__Short problem__:
Search the listing below for "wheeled". Copy each matching line.

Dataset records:
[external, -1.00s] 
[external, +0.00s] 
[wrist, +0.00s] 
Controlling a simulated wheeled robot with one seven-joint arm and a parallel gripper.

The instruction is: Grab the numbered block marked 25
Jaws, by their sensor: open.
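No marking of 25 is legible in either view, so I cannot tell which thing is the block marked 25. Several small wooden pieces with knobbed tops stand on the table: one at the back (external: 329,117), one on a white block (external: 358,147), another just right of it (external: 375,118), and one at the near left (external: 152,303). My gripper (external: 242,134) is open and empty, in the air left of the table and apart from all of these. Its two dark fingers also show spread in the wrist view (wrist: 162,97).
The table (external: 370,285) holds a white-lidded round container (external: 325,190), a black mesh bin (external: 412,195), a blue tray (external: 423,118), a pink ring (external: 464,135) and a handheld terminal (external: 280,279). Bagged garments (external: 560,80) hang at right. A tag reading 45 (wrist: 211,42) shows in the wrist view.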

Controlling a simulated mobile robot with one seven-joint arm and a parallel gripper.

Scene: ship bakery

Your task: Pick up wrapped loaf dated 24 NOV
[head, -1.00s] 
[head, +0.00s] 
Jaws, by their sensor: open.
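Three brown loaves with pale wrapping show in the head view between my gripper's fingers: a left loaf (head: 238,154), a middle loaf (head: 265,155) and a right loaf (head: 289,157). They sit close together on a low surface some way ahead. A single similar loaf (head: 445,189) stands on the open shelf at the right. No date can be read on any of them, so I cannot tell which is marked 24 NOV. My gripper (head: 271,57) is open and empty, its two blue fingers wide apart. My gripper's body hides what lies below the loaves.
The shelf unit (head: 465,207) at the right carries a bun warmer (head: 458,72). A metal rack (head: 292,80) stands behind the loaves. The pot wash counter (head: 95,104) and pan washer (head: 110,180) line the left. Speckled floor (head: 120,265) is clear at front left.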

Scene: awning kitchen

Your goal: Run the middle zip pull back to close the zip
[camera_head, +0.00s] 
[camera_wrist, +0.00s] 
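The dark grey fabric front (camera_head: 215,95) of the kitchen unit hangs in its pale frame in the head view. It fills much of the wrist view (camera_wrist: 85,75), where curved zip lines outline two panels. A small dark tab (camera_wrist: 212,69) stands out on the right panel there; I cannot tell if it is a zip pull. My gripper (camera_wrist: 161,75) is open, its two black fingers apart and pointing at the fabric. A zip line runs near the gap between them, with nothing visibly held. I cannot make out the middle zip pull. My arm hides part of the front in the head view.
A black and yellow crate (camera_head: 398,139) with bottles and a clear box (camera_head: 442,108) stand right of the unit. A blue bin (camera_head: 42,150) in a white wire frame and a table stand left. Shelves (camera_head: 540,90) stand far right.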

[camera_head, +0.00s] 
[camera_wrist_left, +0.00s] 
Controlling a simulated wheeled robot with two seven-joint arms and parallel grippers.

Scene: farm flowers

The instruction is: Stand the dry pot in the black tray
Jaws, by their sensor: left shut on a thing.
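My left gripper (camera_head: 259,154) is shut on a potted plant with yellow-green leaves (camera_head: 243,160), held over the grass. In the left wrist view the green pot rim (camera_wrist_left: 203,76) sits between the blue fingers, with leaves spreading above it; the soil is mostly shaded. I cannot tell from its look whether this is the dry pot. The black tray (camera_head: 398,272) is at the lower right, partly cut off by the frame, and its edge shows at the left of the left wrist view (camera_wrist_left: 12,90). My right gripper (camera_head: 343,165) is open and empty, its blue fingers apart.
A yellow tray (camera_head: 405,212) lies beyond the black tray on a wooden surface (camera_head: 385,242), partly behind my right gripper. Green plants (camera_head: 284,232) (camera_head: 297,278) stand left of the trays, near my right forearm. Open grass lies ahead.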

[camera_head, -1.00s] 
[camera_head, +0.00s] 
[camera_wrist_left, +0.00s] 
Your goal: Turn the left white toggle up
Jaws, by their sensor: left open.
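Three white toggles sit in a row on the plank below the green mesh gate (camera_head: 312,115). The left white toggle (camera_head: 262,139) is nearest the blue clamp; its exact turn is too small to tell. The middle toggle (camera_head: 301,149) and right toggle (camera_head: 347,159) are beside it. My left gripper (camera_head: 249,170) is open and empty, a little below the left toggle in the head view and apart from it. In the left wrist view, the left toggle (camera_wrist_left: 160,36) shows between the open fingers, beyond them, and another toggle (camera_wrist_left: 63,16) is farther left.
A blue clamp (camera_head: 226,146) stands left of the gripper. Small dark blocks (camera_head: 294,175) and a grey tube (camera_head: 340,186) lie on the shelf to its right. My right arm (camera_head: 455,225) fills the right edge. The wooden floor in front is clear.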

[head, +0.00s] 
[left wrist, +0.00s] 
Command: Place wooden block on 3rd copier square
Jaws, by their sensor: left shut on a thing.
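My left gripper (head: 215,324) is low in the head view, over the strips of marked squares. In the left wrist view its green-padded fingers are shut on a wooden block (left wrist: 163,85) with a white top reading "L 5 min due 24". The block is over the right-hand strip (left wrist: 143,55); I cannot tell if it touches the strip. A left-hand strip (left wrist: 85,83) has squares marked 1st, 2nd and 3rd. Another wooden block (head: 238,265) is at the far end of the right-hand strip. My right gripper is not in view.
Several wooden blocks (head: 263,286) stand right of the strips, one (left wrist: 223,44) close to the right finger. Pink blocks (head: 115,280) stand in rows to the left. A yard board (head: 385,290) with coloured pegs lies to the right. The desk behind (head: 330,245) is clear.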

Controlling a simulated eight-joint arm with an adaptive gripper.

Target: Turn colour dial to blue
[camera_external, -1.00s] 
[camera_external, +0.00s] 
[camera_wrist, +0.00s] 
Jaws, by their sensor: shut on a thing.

__Problem solution__:
Controlling a simulated wheeled robot with one seven-joint arm and a parallel gripper.
Controlling a simulated wheeled robot with two seven-joint arms and parallel grippers.

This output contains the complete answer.